Infinite temperature spin dynamics in the asymmetric Hatsugai-Kohmoto model

TL;DR

This work addresses the infinite-temperature spin dynamics of the asymmetric Hatsugai-Kohmoto model, a solvable cousin of the Hubbard model, to understand how spin excitations reflect Mott physics and hopping asymmetry. The authors derive the high-temperature single-particle Green's function with weights $(1-\nu)$ and $\nu$, obtain the self-energy $\Sigma_\sigma(k,\omega_n)$, and compute the dynamical spin structure factor via exact Kubo formulas, focusing on one dimension with generalization to higher dimensions. They find a rich spectrum: the longitudinal spin structure factor supports multiple sound-like modes, while the transverse response exhibits a Lifshitz-like transition at $U=|t_\uparrow-t_\downarrow|$ with a quadratic dispersion $\omega=U(qa)^2$ at small $q$; in the Falicov-Kimball/flat-band limit, the response becomes momentum-independent with characteristic singularities and Dirac-delta features. The total spin structure factor is momentum-independent, determined solely by the filling $\nu$, providing a clean analytic benchmark for high-temperature spin dynamics in strongly correlated itinerant systems.

Abstract

We focus on the infinite temperature dynamical spin structure factor of the asymmetric Hatsugai-Kohmoto model, the relative of the asymmetric Hubbard model. It is characterized by distinct single particle energies for the two spin species, which interact with each other through a contact interaction in momentum space. We evaluate its spin structure factor exactly and follow the evolution of its excitation spectrum for all fillings and interactions, identify signatures of the Mott transition and fingerprints of the asymmetric hoppings. The longitudinal spin structure factor exhibits sound like and interaction induced gapped excitations, whose number gets doubled in the presence of hopping asymmetry. The transverse response displays the competition of interaction and asymmetry induced gaps and results in a quadratic excitation branch at their transition.
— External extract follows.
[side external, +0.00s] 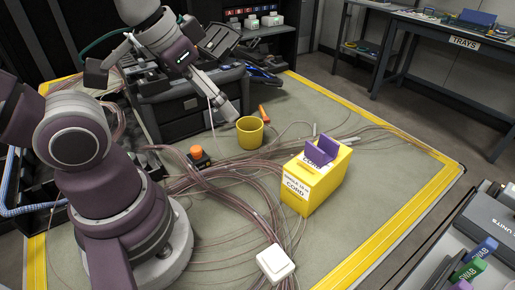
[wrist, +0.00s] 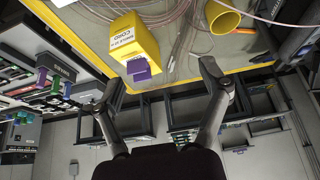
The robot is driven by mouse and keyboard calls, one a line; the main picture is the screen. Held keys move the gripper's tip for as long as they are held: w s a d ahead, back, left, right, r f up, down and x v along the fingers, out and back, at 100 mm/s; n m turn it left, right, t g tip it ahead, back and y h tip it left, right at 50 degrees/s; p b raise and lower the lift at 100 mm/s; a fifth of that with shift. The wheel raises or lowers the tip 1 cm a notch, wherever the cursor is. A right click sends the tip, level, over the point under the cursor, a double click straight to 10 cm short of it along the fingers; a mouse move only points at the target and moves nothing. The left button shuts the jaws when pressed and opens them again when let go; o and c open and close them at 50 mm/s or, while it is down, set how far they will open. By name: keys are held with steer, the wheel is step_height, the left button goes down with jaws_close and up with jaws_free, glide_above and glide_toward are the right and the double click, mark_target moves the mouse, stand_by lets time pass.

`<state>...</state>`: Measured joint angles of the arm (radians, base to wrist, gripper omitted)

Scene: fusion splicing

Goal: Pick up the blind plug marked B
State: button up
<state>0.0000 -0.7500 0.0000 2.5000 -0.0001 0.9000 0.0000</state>
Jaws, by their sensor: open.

The complete asymmetric case features momentum-independent dynamical structure factor, characteristic to transitions involving a flat band.

Figures (2)

• Figure 1: The possible transitions for finite $q$ and $\omega$ are visualized schematically between various bands. The blue and red lines denote the lower, $\varepsilon_\sigma(k)$ and upper, $\varepsilon_{\sigma'}(k)+U$ Hubbard band, respectively. With increasing $U$, the last transition becomes impossible due to energy conservation when a clean gap appears between these band. Further increasing the interaction pushes the third process to very high energies, therefore in the large $U$ limit, only the first 2 transitions are possible, characterized by $w_0$.
• Figure 2: The evolution of the transverse and longitudinal dynamical spin structure factors are visualized for half filling, $\nu=1/2$ for both spin orientations. The interaction varies as $U/t_\uparrow=0$, 0.5 and 1 from top to bottom and the results are insensitive to the sign of $U$.. Column (c) shows the transverse spin structure factor for the symmetric case, the longitudinal one is equivalent to it up to an overall factor of 2. Columns (b) and (d) correspond to the transverse and longitudinal spin structure factor for $t_\downarrow=t_\uparrow/2$, while columns (a) and (e) depicts the same quantities for $t_\downarrow=0$, respectively. The center panel in column (b) corresponds to $t_\uparrow-t_\downarrow=U$, and displays a Lifshitz transition when the $\omega\sim |q|$ sound like excitation changes to $\omega=U (qa)^2$ for small $\omega$ and $q$, denoted by black dashed line. Column (a) corresponds to the transverse spin structure factor in the fully asymmetric case with no momentum dependence due to the flat band, therefore the explicit frequency dependence is displayed, revealing the characteristic inverse square root singularities from Eq. \ref{['squareroot']}. Small energy but finite momentum excitations are also present in, e.g., the bottom panel of column (c), denoted by red arrow. The color encoding is the same for the 12 right panels.